In respect of parents over 18 years in protection application matters, to meet the guideline criteria the parent must:

  • have reasonable prospects of the child being placed in their care, and
  • not only be seeking access and/or changes to particular conditions in orders. This may be satisfied where, for instance, the parent has a reasonable basis to oppose the protection application on at least one s. 162 ground and the other eligibility criteria are satisfied.

Example – A protection application by notice is issued based on grounds (d) and (e), recommending a family preservation order with the child residing with the mother. The mother opposes the proving of the application, denying protective concerns and, in particular, stating the first she heard about allegations of sexual abuse was when she read the Department of Health and Human Services (DHHS) report.

The mother does not want further involvement from DHHS, stating she has acted protectively in getting appropriate supports. The mother wants to retain care of the child. The mother has considerable concerns regarding a number of conditions on the proposed family preservation order, for example, her daughter being required to attend mental health services. Her daughter is already accessing appropriate services facilitated by her mother. There is merit in the mother opposing proof on at least one ground.

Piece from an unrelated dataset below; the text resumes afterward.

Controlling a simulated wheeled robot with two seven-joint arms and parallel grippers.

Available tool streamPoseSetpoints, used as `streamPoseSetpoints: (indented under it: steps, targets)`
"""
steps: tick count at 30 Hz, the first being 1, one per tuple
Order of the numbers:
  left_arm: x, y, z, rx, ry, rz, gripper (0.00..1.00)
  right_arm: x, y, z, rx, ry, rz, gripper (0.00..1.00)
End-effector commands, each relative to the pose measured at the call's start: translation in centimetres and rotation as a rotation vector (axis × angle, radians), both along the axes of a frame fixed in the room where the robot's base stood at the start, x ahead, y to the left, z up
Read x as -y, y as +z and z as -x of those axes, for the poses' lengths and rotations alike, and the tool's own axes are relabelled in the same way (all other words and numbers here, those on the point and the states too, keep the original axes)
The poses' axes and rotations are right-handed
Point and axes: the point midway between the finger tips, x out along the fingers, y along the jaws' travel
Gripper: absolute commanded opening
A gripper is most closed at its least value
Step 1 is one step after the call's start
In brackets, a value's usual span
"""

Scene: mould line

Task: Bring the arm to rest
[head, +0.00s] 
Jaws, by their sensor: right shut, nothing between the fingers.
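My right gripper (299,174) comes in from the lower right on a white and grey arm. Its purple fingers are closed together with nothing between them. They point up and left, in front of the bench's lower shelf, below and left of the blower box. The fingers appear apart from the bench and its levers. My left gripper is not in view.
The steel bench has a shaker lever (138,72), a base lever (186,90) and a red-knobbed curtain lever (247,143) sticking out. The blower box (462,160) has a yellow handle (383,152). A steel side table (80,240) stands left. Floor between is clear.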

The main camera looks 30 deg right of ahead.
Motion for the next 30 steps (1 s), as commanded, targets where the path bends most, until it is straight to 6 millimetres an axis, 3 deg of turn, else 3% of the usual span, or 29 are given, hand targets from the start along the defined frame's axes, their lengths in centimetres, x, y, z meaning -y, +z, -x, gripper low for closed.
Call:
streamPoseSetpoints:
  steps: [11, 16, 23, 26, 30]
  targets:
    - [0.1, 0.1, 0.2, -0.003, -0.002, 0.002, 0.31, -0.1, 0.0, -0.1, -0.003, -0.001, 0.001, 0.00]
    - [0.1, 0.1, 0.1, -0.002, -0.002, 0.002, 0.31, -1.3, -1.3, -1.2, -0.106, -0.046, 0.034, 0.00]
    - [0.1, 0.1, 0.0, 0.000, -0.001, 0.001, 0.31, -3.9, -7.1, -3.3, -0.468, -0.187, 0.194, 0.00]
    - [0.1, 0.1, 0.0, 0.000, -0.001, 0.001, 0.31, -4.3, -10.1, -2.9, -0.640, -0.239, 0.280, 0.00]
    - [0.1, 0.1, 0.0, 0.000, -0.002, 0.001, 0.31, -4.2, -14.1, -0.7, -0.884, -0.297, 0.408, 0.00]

This would come within the guidelines because the mother is not only seeking to oppose particular conditions. She is opposing proof of at least one ground. If mother was not seeking to oppose any grounds, then she would only be challenging some conditions.

Parent in other matters

Where a parent is over 18 years, the other criteria of guideline 2.1 apply either:

  • from the time when DHHS applies for a care by Secretary order, long-term care order or permanent care order (if applicable), or
  • in circumstances where a final order has been made a subsequent DHHS application is made to the court (eg to vary or extend the order).

Note – VLA funding to intitate, or respond to, an application to revoke a family reunification order is covered by Guideline 5.

Third party applicants

Third party means a person who is not a parent but the person is joined by the court as a party to the proceeding.

Where there is a third party applicant:

  • in protection application matters – the other guideline 2.1 criteria do not need to be satisfied
  • in matters other than protection application matters – one of the other guideline 2.1 criteria needs to be satisfied.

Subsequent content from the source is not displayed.